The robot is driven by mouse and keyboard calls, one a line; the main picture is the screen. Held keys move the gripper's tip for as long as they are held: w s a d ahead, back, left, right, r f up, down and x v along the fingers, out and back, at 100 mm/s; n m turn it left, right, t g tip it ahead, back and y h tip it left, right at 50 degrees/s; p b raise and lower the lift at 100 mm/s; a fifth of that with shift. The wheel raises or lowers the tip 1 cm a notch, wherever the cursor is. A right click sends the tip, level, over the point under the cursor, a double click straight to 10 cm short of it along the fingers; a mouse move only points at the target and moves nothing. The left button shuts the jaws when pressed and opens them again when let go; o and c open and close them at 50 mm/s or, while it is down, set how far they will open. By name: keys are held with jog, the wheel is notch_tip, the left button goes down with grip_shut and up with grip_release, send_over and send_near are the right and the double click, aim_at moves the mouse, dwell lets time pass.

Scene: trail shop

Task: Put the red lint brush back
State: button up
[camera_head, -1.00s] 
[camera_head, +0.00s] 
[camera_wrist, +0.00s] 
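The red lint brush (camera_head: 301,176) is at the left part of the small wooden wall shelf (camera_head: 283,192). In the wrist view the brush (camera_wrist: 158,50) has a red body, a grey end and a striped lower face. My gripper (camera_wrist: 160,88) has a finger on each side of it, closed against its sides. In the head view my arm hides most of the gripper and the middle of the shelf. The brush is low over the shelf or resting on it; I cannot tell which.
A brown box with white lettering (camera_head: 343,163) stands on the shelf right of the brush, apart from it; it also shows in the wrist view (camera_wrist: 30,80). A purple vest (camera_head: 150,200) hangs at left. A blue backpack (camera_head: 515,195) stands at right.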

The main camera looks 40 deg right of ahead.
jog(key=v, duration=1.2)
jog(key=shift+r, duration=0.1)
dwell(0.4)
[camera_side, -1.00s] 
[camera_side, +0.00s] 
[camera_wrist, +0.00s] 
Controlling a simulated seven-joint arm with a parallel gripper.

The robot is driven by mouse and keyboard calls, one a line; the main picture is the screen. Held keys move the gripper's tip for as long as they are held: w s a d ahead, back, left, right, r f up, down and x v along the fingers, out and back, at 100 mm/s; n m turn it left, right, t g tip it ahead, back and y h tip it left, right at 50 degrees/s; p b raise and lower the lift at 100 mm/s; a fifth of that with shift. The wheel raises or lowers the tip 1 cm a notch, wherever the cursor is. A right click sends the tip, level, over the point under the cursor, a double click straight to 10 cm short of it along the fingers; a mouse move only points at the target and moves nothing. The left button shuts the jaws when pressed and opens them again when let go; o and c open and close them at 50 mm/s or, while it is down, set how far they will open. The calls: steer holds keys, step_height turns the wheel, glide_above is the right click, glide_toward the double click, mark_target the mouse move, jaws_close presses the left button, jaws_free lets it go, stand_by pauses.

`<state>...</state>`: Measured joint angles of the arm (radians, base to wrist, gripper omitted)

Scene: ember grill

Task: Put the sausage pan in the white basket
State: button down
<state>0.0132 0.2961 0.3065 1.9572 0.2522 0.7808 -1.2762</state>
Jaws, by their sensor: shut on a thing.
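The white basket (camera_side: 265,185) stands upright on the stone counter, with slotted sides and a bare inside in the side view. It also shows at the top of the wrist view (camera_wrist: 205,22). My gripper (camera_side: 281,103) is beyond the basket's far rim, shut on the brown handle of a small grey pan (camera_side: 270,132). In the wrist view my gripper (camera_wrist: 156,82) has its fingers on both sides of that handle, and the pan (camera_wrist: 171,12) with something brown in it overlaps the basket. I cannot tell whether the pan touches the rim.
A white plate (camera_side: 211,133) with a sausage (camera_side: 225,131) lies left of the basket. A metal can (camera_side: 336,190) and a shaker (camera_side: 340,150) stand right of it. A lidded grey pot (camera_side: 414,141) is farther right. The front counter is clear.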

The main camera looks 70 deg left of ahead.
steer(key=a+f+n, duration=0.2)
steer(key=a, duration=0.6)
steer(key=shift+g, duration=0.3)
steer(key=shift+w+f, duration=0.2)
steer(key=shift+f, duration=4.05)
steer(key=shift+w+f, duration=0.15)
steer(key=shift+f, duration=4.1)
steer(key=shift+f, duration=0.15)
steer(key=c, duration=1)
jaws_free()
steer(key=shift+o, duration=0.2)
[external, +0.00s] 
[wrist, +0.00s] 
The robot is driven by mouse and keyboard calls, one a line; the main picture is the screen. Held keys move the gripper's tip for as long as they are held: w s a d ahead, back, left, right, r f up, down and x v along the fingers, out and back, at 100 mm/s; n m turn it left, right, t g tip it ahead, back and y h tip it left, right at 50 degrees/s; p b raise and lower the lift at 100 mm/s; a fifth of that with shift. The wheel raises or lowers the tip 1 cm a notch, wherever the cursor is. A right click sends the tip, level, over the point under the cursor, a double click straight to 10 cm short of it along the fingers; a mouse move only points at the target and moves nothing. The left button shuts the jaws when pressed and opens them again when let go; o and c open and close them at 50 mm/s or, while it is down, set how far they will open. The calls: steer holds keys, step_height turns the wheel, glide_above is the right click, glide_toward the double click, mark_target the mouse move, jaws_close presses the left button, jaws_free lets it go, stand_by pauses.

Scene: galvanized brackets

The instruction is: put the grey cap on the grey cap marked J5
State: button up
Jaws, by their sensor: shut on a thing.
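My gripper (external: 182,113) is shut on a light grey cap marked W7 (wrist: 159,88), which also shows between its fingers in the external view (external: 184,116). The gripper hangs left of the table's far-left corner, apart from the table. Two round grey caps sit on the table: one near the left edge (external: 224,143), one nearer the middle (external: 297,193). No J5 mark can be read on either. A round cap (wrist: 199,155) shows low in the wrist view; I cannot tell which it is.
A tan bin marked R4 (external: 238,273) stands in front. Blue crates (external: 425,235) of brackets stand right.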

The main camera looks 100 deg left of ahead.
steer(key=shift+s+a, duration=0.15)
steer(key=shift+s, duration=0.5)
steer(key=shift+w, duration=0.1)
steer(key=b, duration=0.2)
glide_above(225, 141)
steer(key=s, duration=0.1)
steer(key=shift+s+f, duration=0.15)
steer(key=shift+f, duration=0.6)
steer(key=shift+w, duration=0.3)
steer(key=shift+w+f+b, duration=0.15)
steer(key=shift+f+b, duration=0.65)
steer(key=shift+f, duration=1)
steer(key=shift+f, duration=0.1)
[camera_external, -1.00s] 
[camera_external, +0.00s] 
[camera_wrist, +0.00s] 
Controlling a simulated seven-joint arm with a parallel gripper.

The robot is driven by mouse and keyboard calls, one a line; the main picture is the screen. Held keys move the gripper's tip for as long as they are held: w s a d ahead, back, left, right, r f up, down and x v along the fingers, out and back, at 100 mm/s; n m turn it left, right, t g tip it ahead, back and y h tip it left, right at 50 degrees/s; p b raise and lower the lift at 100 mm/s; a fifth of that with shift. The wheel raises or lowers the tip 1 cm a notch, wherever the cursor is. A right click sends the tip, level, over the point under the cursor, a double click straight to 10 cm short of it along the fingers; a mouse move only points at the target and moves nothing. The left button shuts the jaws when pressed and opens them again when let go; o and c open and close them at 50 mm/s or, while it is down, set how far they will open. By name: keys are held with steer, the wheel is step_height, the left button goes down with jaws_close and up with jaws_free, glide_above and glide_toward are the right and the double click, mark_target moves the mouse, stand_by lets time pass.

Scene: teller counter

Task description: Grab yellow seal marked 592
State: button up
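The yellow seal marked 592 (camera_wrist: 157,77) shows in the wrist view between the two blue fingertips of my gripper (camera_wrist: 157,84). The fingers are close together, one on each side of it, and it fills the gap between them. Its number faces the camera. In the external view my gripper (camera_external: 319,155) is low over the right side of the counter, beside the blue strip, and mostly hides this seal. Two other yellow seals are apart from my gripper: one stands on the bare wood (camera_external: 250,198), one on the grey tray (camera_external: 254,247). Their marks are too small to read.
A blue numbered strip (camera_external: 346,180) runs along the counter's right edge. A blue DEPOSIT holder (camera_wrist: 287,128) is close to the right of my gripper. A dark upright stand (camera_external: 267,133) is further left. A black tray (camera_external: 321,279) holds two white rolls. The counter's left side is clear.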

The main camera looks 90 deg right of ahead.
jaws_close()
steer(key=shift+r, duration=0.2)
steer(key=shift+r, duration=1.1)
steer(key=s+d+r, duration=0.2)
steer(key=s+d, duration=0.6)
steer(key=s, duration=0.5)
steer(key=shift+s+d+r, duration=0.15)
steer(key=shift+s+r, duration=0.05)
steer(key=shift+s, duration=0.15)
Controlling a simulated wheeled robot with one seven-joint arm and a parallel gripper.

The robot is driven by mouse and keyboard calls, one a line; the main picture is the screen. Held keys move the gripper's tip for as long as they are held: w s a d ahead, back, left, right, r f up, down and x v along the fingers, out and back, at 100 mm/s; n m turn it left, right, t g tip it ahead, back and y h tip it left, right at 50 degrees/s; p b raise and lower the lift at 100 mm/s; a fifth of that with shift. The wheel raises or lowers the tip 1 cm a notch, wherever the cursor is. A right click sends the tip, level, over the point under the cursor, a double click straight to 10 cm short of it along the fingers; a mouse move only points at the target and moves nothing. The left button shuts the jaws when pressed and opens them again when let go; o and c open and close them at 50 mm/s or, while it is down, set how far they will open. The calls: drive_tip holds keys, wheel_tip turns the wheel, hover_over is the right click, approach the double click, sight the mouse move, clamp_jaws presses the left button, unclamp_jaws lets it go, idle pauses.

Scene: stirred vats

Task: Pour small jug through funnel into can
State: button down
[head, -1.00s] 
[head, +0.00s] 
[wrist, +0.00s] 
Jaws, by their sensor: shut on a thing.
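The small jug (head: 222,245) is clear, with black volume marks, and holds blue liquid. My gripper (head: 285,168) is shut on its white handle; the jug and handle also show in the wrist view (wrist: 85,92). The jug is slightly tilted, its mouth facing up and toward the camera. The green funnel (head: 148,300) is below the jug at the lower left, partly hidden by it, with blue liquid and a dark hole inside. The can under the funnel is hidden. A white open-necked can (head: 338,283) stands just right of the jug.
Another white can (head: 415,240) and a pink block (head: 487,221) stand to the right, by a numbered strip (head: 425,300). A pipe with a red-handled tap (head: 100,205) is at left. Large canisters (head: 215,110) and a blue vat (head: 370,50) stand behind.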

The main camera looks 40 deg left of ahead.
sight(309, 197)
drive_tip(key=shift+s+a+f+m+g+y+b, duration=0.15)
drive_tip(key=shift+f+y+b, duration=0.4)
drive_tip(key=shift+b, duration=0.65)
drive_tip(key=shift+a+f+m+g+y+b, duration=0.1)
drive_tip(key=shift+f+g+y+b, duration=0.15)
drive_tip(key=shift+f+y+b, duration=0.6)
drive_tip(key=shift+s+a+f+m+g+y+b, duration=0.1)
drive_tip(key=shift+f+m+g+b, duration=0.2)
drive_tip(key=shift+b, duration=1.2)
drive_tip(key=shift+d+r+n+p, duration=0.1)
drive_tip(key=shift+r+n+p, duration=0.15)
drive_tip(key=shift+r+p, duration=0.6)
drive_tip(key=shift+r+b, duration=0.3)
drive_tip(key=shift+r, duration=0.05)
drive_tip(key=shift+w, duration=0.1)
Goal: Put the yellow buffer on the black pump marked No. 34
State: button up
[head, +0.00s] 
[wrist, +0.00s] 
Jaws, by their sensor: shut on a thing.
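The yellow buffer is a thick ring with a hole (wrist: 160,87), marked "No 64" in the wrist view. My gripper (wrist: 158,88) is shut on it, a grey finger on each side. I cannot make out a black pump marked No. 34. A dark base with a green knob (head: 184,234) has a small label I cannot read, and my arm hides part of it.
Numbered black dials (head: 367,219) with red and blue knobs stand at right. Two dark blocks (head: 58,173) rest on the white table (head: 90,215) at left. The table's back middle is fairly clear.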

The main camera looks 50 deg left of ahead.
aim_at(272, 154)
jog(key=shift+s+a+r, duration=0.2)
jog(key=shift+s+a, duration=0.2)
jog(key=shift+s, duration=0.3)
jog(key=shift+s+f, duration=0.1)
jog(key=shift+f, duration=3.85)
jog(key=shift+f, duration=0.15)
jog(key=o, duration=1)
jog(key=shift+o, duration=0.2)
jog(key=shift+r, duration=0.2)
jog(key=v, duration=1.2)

## WHAT YOU WILL DO
Look through the listing and extract every line with "Task" in it.

## WRITTEN RESPONSE
Task: Put the red lint brush back
Task: Put the sausage pan in the white basket
Task description: Grab yellow seal marked 592
Task: Pour small jug through funnel into can

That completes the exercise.